Factors governing marble lightness in peripheral alteration haloes around carbonate-hosted Zn-Pb-Ag-(Cu-Au) deposits, Garpenberg, Sweden

University essay from Luleå tekniska universitet/Institutionen för samhällsbyggnad och naturresurser

Abstract: A Master thesis about the Garpenberg deposit located in Bergslagen, a lithotectonic domain, with a mining history that might date back as far as 350 BC. Marble- and skarn-hosted sulfide deposits are found in the area, which creates the opportunity to mine both limestone and sulfidic ore in a single mine. Garpenberg is such a location hence this thesis, which aims to quantify the factors governing spectrophotometric lightness in marble at the Dammjön ore body.

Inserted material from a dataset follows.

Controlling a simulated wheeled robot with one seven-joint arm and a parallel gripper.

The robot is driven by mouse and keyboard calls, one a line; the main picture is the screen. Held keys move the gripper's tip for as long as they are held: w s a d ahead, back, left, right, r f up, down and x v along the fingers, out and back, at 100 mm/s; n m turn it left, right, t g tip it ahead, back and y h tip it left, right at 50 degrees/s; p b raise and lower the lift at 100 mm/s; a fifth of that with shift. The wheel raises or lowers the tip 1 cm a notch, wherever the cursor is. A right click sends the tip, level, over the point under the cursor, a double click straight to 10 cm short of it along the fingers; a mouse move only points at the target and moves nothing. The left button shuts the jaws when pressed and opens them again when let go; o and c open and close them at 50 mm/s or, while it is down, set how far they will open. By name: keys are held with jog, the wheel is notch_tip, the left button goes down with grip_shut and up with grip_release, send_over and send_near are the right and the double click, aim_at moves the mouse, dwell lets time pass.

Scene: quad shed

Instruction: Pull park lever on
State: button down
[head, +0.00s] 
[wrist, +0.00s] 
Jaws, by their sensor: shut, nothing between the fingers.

The work is mainly based on five drill cores which were logged and sampled. A total of twenty-seven samples were characterized using lithogeochemical analysis and thin-section analysis. The amount of Acid Insoluble Residue (AIR), magnetic minerals and the spectrophotometric lightness were determined for the same samples. The calcite marble was divided into seven different varieties; 1) calcite marble breccia, 2) light, 3) grey, 4) green, 5) banded salmon pink, 6) ophicalcite and 7) spotted calcite marble. The dolomite marble is white to grey in color and skarn minerals are common and varies between 5-20 vol.%. Grey and light calcite marble are the varieties with the highest spectrophotometric lightness, and it could be shown that the lightness increases with a decreasing amount of titanium, aluminum and zirconium which are chemical proxies for mineralogical impurities of originally volcaniclastic origin. High-quality calcite marble is a potentially economic by-product at the Garpenberg mine, the lightest samples are nearly as light as the light standard used during analysis (92.45 out of 100%). The lightest marble is also the chemically most pure which means that the calcium oxide (CaO) and total-carbon content are high. Key geological factors detrimental to lightness and purity are the primary composition, which is determined by the admixture of volcaniclastic material in the limestone precursor. Hydrothermal alteration with the addition of silicates, sulfides and oxides forms a halo around the massive sulfide lenses. Dolomite marble, which is more proximal to ore, is richer in manganese and sulfides, and not as light as the calcite marble at Dammsjön.